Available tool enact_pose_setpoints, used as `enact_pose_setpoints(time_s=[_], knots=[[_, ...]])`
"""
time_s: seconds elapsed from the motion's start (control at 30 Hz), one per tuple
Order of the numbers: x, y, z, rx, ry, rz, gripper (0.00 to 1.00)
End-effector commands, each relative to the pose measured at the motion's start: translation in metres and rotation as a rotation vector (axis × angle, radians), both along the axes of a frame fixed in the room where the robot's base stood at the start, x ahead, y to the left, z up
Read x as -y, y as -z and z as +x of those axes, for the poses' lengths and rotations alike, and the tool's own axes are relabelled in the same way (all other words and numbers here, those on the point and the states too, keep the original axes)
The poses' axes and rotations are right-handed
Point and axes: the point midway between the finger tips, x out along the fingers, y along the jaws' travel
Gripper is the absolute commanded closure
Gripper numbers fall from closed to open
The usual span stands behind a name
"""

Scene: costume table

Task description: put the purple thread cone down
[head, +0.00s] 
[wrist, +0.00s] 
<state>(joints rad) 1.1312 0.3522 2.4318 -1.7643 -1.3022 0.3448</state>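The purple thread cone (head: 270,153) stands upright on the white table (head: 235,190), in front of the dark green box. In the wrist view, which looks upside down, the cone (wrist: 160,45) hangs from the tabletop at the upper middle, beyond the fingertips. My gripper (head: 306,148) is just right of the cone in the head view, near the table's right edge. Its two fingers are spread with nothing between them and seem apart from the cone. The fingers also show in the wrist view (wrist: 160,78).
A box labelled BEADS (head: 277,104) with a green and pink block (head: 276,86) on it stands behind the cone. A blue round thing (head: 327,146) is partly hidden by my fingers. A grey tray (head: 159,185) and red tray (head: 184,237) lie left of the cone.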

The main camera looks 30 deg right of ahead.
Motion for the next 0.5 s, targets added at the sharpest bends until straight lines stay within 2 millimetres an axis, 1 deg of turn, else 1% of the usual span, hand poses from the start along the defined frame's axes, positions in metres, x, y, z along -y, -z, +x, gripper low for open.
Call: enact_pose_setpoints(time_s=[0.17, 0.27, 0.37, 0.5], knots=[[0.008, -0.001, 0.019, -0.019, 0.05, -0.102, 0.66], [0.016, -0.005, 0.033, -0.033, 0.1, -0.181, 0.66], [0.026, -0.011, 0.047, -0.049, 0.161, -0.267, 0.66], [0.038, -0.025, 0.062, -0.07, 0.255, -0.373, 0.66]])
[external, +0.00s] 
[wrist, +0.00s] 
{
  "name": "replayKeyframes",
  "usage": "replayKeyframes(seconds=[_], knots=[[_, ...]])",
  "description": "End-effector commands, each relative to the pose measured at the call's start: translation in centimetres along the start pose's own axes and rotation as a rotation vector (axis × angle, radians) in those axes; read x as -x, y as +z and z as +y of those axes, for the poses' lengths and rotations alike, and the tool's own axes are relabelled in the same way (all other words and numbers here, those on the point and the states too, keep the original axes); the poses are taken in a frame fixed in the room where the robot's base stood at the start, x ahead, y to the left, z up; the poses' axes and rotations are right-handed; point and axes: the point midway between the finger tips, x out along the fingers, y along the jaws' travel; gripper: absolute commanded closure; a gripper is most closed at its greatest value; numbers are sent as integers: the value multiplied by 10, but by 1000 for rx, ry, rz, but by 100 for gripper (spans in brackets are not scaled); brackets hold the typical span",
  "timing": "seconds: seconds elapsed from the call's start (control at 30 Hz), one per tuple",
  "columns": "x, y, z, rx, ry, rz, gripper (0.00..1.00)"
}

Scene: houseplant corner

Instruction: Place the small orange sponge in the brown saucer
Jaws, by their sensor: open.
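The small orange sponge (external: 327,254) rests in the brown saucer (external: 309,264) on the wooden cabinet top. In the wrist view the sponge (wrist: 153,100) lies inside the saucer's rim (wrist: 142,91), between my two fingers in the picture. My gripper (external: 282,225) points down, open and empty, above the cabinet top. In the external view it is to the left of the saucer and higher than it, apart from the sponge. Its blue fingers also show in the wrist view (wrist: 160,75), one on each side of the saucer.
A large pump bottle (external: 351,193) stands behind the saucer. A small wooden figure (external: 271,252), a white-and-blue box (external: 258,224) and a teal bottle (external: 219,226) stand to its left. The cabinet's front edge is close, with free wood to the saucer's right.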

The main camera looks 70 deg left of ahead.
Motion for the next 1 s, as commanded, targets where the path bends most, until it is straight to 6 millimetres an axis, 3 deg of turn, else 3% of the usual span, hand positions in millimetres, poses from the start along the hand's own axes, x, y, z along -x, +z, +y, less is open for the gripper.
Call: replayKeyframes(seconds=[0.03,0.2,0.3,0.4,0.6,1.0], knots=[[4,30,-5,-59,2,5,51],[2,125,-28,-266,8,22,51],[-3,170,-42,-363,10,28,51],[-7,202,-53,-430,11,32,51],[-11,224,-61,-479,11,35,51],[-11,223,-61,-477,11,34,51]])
######
TASK DETAILS: From the material, report only how many lines include the word "main".

WRITTEN SOLUTION: 2